Tempo, tempo, tempo.
Existe tempo para tudo. Tempo para amar, para
sorrir, chorar, trabalhar, brincar, conversar semear e colher. Há uma tendência
natural de se achar que a colheita é sempre proporcional à semeadura. Ah, quem
dera. Seria perfeito, mas pobres tolos,
nós, humanos, precisamos ter consciência de nossas imperfeições, nossa
fragilidade e finitude.
Não falo assim com desânimo ou mágoa, pelo
contrário, apenas faço memória do que tenho observado ao longo de minha
existência, ora feliz, ora inquieta, ora saudosa, mas sempre olhando adiante,
repesando atitudes e formas de encarar os acontecimentos, aproveitar as
oportunidades e enfrentar novos desafios.
Tem sido assim. Graças a Deus não me furto às
novidades. Às vezes a minha curiosidade me trás de volta uma criança a um só
tempo atirada e tímida, desafiadora e conservadora que punha nas figuras dos
pais toda a crença que a idade lhe permitia. Sim, porque no passado nos acreditávamos em nossos ídolos
particulares. O herói, a heroína eram os pais, os tios, os amigos próximos de
nossas casas que com suas vidas suscitavam em nos a vontade de seguir os mesmos
passos.
A mãe, amorosa, amiga e advogada que se colocava
entre os filhos e o pai, defendendo com equilíbrio e amor as aspirações de uns
e os cuidados do outro. A mãe cujas preocupações sempre transcenderam o que se
estabeleceu por atenções maternas. Que jamais mostrou cansaço embora nos
limites de suas forças, que nunca disse não se havia uma só chance de dizer
sim.
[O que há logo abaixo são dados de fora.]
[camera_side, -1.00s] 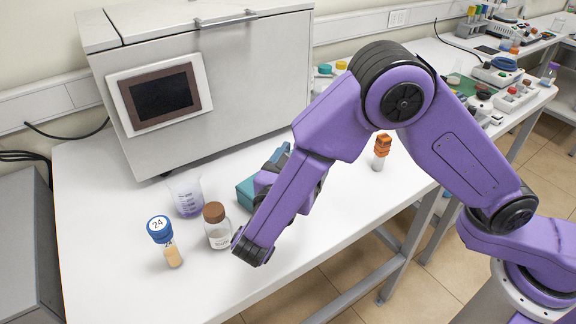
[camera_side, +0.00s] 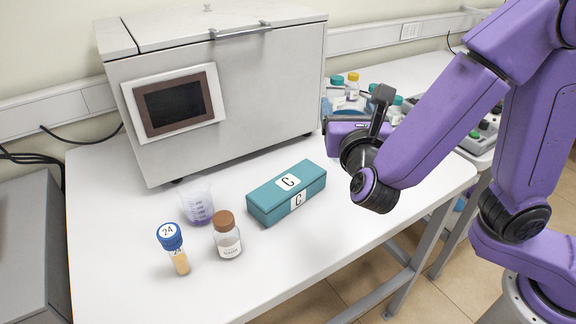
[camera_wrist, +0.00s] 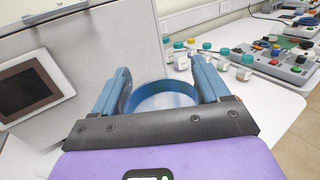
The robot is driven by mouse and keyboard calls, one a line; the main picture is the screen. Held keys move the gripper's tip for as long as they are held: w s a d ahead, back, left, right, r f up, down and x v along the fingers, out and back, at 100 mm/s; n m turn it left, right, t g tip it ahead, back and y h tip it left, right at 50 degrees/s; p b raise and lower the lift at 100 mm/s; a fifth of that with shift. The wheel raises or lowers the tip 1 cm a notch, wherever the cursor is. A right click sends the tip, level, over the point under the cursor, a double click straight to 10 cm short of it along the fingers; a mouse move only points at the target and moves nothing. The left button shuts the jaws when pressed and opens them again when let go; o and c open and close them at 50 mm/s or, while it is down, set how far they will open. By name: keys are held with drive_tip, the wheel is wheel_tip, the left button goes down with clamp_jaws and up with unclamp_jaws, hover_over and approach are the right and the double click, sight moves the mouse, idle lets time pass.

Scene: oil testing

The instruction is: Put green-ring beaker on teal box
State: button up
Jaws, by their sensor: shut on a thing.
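My gripper (camera_wrist: 160,74) is shut on a round, open-topped vessel, apparently the beaker (camera_wrist: 163,85), in the wrist view. Its rim shows as a bluish ring between the two fingers; its lower part is hidden.
A clear beaker with purple markings (camera_side: 197,205), a brown-capped jar (camera_side: 228,240) and a blue-capped tube marked 24 (camera_side: 174,250) stand left of the box. A large grey machine (camera_side: 215,90) stands behind. Several capped bottles (camera_wrist: 222,60) stand further along the bench.

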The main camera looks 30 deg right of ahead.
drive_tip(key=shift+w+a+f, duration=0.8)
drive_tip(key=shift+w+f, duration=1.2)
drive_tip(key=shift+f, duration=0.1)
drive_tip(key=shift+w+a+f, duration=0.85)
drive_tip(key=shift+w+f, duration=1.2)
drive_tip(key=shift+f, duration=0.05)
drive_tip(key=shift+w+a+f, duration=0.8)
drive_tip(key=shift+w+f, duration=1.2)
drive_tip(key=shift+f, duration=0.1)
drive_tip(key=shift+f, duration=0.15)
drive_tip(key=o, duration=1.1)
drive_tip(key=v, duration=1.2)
Frágil na compleição, gigante na atuação.
E a figura paterna? Aparentemente séria, dura.
Bobagens. Derretia-se com os filhos, proporcionando-nos amor, carinho,
segurança e certeza de que jamais estaríamos sós, tal a confiança que nos
inspirava. Às filhas, somos três, incutiu a ideia de que o melhor marido seria
a capacitação profissional que nos daria a condição de gestora de nossas vidas.
Meu Pai, uma pessoa simples com uma brilhante visão. Acertou em cheio e nos
ensinou a pescar. Não era Baiano, era Paraibano de Sapé, nos deu régua e
compasso para traçarmos o nosso caminho pela vida. Obrigada meu Pai!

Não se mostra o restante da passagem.